Paper, by contrast, is robust. Future generations or beings, even if they can't read it at first, can stare at our texts while awaiting their Champollion. When paper starts to crumble, we can just microfilm it or photocopy it onto new paper; xerography, applied to old documents, may be the first information technology in history to yield a copy superior to the original. Even soaking paper, burning it, or slicing it into ribbons may not erase its message for the determined, as the reassembled records of the U.S. embassy in Teheran attest.
What a compliment, then, the shredder is to paper's ubiquity and durability. The U.S. government buys several thousand shredders a year, according to a leading Washington-area dealer, and industry spends another $60 million annually. Oliver North's infamous Intimus Model 007-S, a White House favorite, can cross-cut sixty feet of paper a minute into 7,500 pieces a sheet, and the conveyor-belt-fed Intimus Model 580E can digest a filled three-inch loose-leaf binder. Yet paper is also more secure than conversation or electronic databases; the kind of bugs that penetrate it will never tell.

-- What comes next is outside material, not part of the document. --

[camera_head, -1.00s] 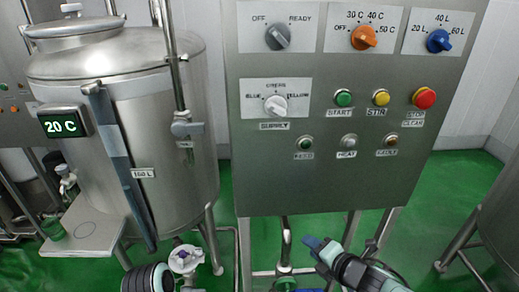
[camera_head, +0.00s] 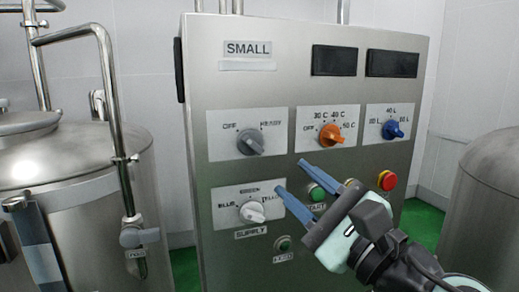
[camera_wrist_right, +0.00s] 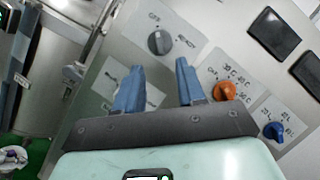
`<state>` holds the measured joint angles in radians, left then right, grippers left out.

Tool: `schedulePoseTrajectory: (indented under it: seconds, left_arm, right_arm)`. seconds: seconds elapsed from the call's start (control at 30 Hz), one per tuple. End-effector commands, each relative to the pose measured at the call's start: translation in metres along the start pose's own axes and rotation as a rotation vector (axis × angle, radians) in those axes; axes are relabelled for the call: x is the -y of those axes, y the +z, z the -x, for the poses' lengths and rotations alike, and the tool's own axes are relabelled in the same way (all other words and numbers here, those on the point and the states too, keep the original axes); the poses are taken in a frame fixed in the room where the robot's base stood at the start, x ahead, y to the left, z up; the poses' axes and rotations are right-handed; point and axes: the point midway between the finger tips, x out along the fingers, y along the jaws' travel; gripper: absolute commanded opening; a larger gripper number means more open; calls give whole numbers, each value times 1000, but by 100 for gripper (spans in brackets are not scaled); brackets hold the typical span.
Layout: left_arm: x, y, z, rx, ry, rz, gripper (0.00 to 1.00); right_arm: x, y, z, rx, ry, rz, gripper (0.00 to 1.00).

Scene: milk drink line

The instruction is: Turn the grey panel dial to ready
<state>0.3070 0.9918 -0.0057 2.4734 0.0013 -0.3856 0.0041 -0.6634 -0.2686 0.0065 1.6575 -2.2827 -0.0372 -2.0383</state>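The grey dial (camera_head: 250,141) sits on a white plate marked OFF and READY at the upper left of the steel panel (camera_head: 225,85). I cannot tell for sure which mark it points to. In the right wrist view the grey dial (camera_wrist_right: 160,42) shows beyond the fingertips, roughly between them. My right gripper (camera_head: 291,177) has its two blue fingers spread, with nothing between them. It is in front of the panel, below and right of the grey dial, and apart from it. In the right wrist view the gripper (camera_wrist_right: 157,65) is also open. My left gripper is out of view.
An orange dial (camera_head: 331,136) and a blue dial (camera_head: 394,130) are right of the grey one. A white supply dial (camera_head: 252,212) is below it. Green start (camera_head: 316,192) and red stop (camera_head: 387,181) buttons are near my right gripper. A steel tank (camera_head: 100,190) stands left.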

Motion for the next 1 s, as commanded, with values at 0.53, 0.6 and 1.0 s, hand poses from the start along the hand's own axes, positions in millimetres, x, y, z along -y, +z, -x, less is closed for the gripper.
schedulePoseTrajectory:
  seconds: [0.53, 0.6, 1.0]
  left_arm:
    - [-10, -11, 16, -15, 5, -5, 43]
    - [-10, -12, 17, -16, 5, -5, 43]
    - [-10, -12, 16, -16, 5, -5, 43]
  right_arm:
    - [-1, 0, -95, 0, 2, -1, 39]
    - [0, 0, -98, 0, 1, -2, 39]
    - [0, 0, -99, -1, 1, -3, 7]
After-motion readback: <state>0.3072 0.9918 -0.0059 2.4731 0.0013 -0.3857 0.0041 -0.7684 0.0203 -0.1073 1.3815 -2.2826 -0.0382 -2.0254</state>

Sometimes electronic media do win over paper. Ninety percent of securities trades take place as electronic book entries (backed up, of course, by vaults of paper certificates). Recordings and photocopying have overwhelmed sheet-music publishing, already suffering from the piano's long-term decline and the educational computer's recent rise as a bourgeois totem. Telephones seem to have endangered personal letters but, interestingly, not greeting cards. In offices, banks, and libraries, bulky, obsolete, flammable stacks of wood-fiber sheets (including the soothsayers' dire prophesies for them) seem entrenched for a perpetual transitional decade. If the Soviet Union, as speculation has it, relaxes its fierce scrutiny of the photocopier, it will be the most fateful event in paper history since the invention of third-class mail. We will refine the last barrel of oil --it takes the equivalent of at least fifteen hundred pounds of petroleum to make a ton of paper--before we cut the last southern pine. The computer, ironically, has turned us from pencil pushing to print pumping.